The material below holds a span beginning at the line with "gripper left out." and ending at the line with "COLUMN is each". Quote that span exactly, both ends included, and only that span.

─── SUPPLIED MATERIAL ───

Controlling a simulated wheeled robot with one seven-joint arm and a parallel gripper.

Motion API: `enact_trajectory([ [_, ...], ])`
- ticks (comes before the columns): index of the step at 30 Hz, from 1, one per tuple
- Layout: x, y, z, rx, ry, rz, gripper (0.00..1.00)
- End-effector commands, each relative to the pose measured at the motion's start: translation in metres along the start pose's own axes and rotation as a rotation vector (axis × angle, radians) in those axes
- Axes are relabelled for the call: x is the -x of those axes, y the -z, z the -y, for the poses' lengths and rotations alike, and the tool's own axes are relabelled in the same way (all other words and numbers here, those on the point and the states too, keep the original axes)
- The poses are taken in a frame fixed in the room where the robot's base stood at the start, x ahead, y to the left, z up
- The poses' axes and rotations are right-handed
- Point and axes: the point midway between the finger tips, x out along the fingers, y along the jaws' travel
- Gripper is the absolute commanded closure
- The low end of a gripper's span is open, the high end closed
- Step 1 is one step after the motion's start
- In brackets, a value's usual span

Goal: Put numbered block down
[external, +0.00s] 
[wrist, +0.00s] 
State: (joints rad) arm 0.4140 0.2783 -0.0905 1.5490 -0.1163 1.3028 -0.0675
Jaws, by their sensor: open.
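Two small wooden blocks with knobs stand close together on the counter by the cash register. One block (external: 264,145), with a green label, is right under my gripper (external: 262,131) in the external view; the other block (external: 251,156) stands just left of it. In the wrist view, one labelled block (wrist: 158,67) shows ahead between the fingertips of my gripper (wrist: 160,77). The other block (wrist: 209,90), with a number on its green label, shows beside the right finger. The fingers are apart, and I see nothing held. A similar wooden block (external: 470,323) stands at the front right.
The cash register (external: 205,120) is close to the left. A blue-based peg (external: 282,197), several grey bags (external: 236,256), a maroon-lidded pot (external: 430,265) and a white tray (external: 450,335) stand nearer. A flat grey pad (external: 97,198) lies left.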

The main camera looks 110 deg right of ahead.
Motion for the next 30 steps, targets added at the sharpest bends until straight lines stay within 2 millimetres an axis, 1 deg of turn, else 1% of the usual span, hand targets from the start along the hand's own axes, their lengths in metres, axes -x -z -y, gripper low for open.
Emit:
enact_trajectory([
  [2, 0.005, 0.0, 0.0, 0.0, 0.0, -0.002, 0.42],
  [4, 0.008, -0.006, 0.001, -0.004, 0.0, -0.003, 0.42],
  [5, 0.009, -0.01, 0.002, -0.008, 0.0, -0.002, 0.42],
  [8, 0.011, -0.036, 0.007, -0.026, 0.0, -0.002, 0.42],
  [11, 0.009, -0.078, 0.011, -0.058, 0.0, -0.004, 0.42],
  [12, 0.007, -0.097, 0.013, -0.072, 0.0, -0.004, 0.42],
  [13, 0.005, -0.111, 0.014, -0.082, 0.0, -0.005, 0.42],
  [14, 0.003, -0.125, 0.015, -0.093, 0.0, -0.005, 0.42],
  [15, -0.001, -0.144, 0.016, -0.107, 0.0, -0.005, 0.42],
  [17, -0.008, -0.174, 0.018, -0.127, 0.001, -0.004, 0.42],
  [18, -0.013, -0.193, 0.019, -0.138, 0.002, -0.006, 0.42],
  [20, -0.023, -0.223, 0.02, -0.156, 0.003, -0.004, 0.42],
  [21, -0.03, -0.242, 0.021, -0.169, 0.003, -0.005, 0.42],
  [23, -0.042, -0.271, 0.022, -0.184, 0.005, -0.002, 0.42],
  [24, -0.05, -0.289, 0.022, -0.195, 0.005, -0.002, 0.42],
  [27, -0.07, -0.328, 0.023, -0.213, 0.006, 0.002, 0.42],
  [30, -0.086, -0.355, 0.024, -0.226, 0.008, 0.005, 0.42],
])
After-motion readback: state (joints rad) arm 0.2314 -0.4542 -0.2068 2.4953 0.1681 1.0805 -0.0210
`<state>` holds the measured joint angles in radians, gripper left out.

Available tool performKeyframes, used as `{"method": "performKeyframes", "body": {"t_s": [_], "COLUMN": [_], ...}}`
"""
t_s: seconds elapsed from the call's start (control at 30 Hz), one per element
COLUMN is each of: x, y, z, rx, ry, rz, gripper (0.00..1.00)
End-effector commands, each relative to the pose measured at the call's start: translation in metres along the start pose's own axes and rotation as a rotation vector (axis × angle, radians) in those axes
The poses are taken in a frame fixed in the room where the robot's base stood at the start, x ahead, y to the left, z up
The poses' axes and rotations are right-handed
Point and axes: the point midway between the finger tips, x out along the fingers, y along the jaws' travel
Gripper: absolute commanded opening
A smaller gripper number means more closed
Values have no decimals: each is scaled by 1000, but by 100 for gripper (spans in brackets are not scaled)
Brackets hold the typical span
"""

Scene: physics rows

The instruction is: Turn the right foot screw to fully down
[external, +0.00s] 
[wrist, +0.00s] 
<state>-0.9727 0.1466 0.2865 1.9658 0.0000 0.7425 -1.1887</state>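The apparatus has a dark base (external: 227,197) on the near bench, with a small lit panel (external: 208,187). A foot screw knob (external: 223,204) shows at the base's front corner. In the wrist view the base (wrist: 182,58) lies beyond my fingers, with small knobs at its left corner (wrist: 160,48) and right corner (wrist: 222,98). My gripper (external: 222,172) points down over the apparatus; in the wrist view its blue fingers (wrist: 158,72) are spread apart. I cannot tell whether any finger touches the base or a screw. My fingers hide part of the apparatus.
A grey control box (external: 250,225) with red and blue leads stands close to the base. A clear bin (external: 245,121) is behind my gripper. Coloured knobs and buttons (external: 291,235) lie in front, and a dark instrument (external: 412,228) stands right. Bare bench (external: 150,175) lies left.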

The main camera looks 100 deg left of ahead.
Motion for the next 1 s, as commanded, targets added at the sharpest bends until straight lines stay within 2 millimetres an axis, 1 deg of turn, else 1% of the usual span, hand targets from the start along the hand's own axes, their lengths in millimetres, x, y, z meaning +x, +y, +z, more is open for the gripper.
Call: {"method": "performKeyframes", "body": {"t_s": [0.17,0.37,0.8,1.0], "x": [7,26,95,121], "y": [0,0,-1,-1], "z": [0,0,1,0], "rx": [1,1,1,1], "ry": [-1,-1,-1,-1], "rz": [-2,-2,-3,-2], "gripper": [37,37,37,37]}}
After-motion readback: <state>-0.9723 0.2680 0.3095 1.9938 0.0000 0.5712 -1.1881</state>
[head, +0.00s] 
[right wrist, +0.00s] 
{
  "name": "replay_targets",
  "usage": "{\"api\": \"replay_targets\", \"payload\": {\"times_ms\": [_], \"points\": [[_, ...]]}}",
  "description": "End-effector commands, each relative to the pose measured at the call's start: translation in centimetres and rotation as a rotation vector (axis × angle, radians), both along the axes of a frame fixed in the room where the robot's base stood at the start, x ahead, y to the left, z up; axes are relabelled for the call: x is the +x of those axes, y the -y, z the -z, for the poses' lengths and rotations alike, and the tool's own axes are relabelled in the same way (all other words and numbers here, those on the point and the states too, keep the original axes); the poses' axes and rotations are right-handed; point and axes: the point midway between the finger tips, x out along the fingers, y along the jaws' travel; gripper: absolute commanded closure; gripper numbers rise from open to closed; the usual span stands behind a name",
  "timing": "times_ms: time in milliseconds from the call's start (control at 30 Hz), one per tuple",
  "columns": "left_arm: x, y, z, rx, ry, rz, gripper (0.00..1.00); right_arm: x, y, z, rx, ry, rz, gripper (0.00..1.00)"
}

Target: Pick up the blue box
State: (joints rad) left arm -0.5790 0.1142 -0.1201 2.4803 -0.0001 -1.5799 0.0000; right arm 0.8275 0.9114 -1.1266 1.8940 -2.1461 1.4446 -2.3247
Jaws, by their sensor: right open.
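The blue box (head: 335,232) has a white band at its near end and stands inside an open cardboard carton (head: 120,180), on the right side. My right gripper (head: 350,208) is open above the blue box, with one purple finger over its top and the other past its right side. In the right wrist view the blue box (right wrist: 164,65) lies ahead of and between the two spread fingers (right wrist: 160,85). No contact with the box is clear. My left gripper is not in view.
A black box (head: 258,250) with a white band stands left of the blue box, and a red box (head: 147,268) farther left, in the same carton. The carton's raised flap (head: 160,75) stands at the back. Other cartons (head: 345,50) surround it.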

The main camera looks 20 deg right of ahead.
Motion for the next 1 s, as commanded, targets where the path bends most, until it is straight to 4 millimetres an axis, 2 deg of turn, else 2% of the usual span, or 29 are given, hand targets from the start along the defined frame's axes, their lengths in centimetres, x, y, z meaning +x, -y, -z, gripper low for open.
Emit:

───

* OUTPUT BELOW
`<state>` holds the measured joint angles in radians, gripper left out.

Available tool performKeyframes, used as `{"method": "performKeyframes", "body": {"t_s": [_], "COLUMN": [_], ...}}`
"""
t_s: seconds elapsed from the call's start (control at 30 Hz), one per element
COLUMN is each of: x, y, z, rx, ry, rz, gripper (0.00..1.00)

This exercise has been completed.